According to the state’s monthly job report, Education and Health Services gained 3,800 (+0.6%) jobs in December. Health Care and Social Assistance added 1,900 (+0.4%) jobs, and over the year, Education and Health Services gained 7,300 (+1.1%) jobs.

Kennedy said that Central Mass casts a wide net in terms of the kinds of businesses that have invested in the region, so when the bigger companies fall, they don’t hurt quite so much.

“We have our bigger firms here: Hanover Insurance, Unum, Fallon, Saint Gobain… They’re healthy in their own sectors, and the breadth in what we’re involved in here, changing from an area of heavy manufacturing to one with more diverse options, is having a positive impact.”

Kennedy said that the low cost of housing has also been a positive influence on companies, causing businesses to relocate, bringing residents and an increase in the service industry with them.

Cleaning Up Their Act

Many economists are hesitant to give the green light coming out of the recession. Though Kennedy has faith in the area’s strong sectors, he says there may be other hindrances for businesses in the coming year.

When asked whether more layoffs would come in 2013, Kennedy said, “It depends on the companies,” adding that companies will likely be very cautions heading into the new year.

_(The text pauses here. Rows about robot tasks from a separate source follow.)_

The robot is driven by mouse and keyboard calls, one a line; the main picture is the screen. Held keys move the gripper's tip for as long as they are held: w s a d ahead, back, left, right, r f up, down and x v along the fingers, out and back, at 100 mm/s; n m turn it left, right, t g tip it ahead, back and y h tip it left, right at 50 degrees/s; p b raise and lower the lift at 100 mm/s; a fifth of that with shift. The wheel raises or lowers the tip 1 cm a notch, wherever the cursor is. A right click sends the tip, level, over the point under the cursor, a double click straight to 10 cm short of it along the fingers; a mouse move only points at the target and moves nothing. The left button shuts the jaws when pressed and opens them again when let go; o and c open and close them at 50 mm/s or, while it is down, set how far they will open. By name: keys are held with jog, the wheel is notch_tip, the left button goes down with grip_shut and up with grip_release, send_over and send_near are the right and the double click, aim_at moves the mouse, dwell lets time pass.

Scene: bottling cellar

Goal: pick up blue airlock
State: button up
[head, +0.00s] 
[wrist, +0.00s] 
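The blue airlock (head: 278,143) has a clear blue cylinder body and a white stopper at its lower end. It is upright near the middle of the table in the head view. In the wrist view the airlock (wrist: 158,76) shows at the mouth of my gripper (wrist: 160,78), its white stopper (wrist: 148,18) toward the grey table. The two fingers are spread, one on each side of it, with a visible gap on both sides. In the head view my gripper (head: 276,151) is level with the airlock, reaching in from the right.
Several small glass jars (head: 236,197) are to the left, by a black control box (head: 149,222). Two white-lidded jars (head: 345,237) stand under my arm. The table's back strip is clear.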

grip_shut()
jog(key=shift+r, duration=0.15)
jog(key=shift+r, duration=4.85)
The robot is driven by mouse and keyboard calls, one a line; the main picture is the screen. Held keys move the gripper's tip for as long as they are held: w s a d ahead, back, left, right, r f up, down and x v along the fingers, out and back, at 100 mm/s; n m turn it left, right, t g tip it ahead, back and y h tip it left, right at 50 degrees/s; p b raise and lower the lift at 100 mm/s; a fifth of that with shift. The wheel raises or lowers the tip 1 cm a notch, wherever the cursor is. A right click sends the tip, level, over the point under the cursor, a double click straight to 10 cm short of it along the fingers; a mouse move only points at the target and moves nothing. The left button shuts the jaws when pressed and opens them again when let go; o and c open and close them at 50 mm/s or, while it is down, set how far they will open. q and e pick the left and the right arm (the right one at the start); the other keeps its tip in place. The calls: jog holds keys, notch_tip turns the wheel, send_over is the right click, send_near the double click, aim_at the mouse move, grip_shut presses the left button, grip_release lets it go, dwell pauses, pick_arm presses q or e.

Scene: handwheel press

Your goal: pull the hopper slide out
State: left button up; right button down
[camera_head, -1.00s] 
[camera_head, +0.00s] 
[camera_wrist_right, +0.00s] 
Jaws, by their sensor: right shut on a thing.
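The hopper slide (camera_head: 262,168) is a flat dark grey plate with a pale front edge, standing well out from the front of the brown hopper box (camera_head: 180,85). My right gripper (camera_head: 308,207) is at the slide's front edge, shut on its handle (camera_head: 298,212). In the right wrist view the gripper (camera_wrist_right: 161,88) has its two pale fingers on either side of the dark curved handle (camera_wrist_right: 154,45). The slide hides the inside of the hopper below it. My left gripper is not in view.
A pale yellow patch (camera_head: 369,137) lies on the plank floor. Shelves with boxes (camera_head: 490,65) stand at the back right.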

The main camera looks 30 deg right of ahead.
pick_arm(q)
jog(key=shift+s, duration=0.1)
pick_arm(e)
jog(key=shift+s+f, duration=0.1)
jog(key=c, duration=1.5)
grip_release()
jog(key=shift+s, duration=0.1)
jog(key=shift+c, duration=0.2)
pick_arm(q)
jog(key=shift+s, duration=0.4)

“One overarching concern that I have, is that with the cost of doing business being quite significant and the impact of some of the yet to be felt increases in cost – to have it somewhat speculative to the cost of the healthcare, taxes, all of those areas that are going to influence companies’ profitability are causing people to make very informed decisions about hiring.”


Kennedy’s biggest reservations in predicting the financial state of 2013 lie in Governor Deval Patrick’s recent budget proposal – something Kennedy says is going to be a “drag on the economy.”

“Even though we see in general some healthy signs, people are not going to make decisions about hiring with full benefits with so many questions left unanswered. We’re also seeing significant increases in taxes coming from Washington and Boston,” he said.

The proposed budget for the coming fiscal year cites a 6.9 percent increase in spending, with an increase in the state income tax to 6.25 percent on the revenue side.

“It’s going to be a drag on the economy,” Kennedy said. “People hesitate to make long-term decisions with such a question mark on the horizon.”